• _What is needed_
The required output is the line containing "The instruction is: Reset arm" through the final line of the material below, printed exactly, with no other lines.

• _Material provided_
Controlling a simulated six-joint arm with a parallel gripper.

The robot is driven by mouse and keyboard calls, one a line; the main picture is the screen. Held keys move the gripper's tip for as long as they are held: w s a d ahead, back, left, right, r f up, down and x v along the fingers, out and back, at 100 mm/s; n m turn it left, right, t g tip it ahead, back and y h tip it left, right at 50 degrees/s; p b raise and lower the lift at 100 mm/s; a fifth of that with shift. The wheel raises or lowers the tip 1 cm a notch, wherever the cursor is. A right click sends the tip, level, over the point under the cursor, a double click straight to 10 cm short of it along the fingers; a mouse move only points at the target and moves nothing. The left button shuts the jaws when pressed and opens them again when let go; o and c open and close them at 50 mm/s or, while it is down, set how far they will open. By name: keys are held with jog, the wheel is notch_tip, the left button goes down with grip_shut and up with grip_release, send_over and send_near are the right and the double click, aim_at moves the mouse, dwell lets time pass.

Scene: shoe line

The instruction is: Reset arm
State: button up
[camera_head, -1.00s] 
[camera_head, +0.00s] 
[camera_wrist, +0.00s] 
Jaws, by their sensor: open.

• _Response below_
The instruction is: Reset arm
State: button up
[camera_head, -1.00s] 
[camera_head, +0.00s] 
[camera_wrist, +0.00s] 
Jaws, by their sensor: open.

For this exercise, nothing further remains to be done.